Sequel Trilogy: What to Expect in Episodes VII, VIII and IX

August 9, 2013 – The producers, potential cast and crew of Episode VII are so tight-lipped and, no doubt, bound by confidentiality agreements, that very few know how the Sequel Trilogy will develop. The story lines are still very fluid and subject to change from George Lucas, who continues to serve as Creative Consultant.

The next best way to read the Star Wars tea leaves is to read the collective postings from Wikipedia. Sources are denoted in parentheses.

“Lucas had story treatments for episodes VII, VIII and IX which he turned over to Disney chairman Bob Iger around the time Lucasfilm was sold to Disney. No information about these has been released; however, during the previous 35 years Lucas had given many hints about the content of the sequel trilogy, including the following (sometimes contradictory) possibilities:

● Episode VII would begin roughly 20 (or perhaps 30-40) years after the end of Return of the Jedi (according to Lucas in 1980 and 1982).
● R2-D2 and C-3PO would be the only characters who might continue through all nine films (Lucas in 1980, 1981 and 1983).
● The trilogy would deal with the rebuilding of the Republic (Lucas in 1980).
● “It’s like a saga, the story of a group of people, a family” (Lucas in 1980).
● The focus would be on Luke Skywalker’s journey to becoming the premier Jedi knight, with Luke’s sister (who was not Leia) appearing in Episode VIII, and the first appearance of the Emperor, and Luke’s ultimate confrontation with him, in Episode IX (a storyline as planned pre-1980, according to A New Hope and The Empire Strikes Back producer Gary Kurtz).
● Luke would have a romantic relationship with a female love interest (Lucas in 1988).
● The main theme of the trilogy would be moral and philosophical problems, such as the necessity for moral choices and the wisdom needed to distinguish right from wrong, justice, confrontation, and passing on what you have learned (Lucas in 1983 and 1989).
● The key actors, Hamill as Luke Skywalker, Ford as Han Solo, and Fisher as Princess Leia, would appear, in their 60s or 70s (Lucas in 1983).
● In Episode IX, Hamill would cameo, “like Obi-Wan handing the lightsaber down to the next new hope” (according to Hamill, in 2004).
● “The other one — what happens to Luke afterward — is much more ethereal. I have a tiny notebook full of notes on that. If I’m really ambitious, I could proceed to figure out what would have happened to Luke” (Lucas in 1980).
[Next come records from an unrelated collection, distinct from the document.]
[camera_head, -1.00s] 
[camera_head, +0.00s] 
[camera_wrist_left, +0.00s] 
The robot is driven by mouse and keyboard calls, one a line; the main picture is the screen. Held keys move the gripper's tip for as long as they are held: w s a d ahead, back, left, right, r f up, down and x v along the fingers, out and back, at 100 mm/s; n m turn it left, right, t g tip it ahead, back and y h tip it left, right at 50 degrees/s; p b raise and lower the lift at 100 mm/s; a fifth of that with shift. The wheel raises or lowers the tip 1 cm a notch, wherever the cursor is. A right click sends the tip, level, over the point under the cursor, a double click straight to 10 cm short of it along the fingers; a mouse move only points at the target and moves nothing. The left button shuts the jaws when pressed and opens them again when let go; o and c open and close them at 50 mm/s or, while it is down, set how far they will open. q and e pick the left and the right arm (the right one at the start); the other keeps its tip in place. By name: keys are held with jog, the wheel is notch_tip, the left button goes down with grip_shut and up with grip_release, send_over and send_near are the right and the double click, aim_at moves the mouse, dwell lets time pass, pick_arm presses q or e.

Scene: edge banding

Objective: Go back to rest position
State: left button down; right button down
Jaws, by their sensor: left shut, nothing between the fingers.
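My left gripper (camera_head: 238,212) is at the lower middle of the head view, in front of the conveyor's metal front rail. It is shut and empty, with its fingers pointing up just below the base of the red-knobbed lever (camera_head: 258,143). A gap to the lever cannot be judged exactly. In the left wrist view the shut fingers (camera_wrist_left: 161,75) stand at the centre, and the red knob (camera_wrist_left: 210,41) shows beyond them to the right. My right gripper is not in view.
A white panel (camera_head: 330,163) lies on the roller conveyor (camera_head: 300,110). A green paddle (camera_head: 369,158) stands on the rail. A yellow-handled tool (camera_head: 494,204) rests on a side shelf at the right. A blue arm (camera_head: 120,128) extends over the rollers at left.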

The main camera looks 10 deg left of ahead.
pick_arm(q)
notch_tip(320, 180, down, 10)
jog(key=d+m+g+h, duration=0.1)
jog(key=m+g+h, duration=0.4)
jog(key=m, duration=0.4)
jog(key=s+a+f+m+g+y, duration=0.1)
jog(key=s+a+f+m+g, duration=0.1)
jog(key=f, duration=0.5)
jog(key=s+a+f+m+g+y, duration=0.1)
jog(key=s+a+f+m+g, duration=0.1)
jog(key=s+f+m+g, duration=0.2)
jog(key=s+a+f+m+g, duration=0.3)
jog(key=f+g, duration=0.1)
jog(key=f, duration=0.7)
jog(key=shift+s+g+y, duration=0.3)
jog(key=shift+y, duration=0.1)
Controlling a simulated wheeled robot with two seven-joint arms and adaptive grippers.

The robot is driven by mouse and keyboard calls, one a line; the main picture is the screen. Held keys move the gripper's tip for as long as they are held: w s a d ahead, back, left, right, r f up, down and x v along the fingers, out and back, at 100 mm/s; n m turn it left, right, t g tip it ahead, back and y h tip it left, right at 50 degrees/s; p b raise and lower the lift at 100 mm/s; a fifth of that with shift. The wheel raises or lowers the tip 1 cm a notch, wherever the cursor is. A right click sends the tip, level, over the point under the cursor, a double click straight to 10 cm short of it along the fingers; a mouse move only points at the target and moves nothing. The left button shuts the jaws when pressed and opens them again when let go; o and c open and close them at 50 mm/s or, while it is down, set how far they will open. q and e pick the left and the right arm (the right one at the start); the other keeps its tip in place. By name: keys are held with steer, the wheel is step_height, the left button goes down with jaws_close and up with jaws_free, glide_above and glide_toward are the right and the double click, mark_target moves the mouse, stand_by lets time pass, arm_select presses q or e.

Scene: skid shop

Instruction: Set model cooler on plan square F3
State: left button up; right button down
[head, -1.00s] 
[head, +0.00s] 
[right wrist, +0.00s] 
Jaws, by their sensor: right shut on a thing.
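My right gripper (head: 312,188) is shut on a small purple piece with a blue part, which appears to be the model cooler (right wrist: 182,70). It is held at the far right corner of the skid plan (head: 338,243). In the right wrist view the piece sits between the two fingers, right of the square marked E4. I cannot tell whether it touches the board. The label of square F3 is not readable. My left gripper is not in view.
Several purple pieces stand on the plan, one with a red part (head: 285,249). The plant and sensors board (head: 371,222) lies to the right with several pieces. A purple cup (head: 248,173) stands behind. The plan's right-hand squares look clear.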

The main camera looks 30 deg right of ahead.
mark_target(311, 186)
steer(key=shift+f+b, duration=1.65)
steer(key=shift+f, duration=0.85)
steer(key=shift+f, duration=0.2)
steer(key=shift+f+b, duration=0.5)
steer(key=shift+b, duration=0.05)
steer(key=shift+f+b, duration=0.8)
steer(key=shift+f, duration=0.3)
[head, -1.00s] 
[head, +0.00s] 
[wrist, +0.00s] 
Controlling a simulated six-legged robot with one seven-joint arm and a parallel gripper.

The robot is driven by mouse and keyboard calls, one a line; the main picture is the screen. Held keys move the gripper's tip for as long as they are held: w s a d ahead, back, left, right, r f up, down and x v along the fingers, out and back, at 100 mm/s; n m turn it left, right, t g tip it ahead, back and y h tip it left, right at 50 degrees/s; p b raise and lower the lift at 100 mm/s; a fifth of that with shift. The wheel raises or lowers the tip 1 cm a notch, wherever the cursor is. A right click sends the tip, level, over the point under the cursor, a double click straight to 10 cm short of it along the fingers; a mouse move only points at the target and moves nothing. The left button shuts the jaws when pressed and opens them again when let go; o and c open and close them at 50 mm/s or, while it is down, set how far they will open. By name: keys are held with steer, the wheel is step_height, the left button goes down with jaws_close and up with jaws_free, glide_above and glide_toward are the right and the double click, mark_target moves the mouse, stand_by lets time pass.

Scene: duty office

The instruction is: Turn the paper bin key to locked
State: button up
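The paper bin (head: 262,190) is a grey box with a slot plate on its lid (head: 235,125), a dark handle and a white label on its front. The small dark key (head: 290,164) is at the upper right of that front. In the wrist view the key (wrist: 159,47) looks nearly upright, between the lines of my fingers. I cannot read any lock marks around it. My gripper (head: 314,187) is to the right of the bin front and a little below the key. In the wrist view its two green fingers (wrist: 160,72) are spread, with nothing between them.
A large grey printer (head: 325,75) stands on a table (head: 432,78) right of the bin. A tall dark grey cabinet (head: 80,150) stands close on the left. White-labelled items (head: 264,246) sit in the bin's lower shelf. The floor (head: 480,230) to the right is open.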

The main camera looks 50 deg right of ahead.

Interviewed in 2012 after the announcement of the new trilogy, Lucas biographer Dale Pollock said that he had, in the 1980s, read the outlines to 12 Star Wars episodes planned by Lucas, but had been required to sign a confidentiality agreement. Pollock said:

● “The three most exciting stories were 7, 8 and 9. They had propulsive action, really interesting new worlds, new characters. I remember thinking, ‘I want to see these 3 movies.'”
● The next film in the series would involve Luke Skywalker in his 30s and 40s.
● That he had little doubt Disney would use Lucas’s outlines as the basis for the sequel trilogy. “That’s in part what Disney bought.”

Author Timothy Zahn, whose Star Wars novel series, the Thrawn Trilogy, is set in the Star Wars Expanded Universe, was also interviewed in 2012. Zahn confirmed the sequel trilogy would not be based on the Thrawn novels, but said he had been briefed years before on Lucas’s plans for the sequels. (Zahn had discussions with Lucas before the first Thrawn novel was published in 1991.)

Zahn said, “The original idea as I understood it – and Lucas changes his mind off and on, so it may not be what he’s thinking right now – but it was going to be three generations. You’d have the original trilogy, then go back to Luke’s father and find out what happened to him, and if there was another seventh, eighth, or ninth film, it would be Luke’s children.”